_Description of the task_. Write the material out again in full, word for word. Do not include the pictures.
________
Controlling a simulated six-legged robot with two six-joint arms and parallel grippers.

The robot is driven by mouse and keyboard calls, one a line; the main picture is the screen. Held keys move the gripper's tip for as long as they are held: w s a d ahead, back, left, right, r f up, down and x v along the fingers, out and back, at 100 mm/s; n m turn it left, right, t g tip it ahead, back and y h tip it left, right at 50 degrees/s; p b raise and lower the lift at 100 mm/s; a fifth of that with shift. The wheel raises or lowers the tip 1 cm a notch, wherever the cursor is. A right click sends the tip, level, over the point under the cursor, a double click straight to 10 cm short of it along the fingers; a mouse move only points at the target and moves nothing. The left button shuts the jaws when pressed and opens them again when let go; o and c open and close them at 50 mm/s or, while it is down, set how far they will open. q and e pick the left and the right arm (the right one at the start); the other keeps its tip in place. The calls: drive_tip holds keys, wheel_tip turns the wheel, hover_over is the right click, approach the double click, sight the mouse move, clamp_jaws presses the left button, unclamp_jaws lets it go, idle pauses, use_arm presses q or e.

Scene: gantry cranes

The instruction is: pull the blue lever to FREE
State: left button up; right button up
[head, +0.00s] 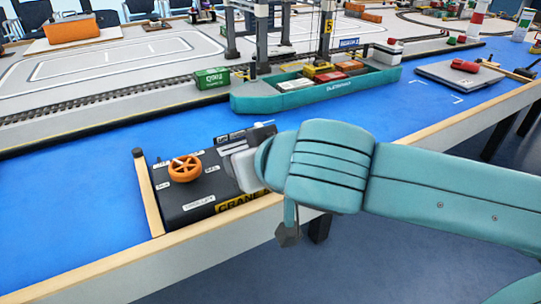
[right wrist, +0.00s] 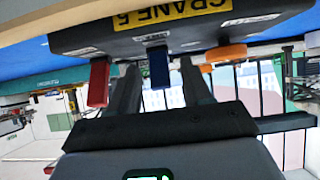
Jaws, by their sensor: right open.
________
_Answer in full_.
Controlling a simulated six-legged robot with two six-joint arms and parallel grippers.

The robot is driven by mouse and keyboard calls, one a line; the main picture is the screen. Held keys move the gripper's tip for as long as they are held: w s a d ahead, back, left, right, r f up, down and x v along the fingers, out and back, at 100 mm/s; n m turn it left, right, t g tip it ahead, back and y h tip it left, right at 50 degrees/s; p b raise and lower the lift at 100 mm/s; a fifth of that with shift. The wheel raises or lowers the tip 1 cm a notch, wherever the cursor is. A right click sends the tip, level, over the point under the cursor, a double click straight to 10 cm short of it along the fingers; a mouse move only points at the target and moves nothing. The left button shuts the jaws when pressed and opens them again when let go; o and c open and close them at 50 mm/s or, while it is down, set how far they will open. q and e pick the left and the right arm (the right one at the start); the other keeps its tip in place. The calls: drive_tip holds keys, wheel_tip turns the wheel, hover_over is the right click, approach the double click, sight the mouse move, clamp_jaws presses the left button, unclamp_jaws lets it go, idle pauses, use_arm presses q or e.

Scene: gantry cranes

The instruction is: pull the blue lever to FREE
State: left button up; right button up
[head, +0.00s] 
[right wrist, +0.00s] 
Jaws, by their sensor: right open.

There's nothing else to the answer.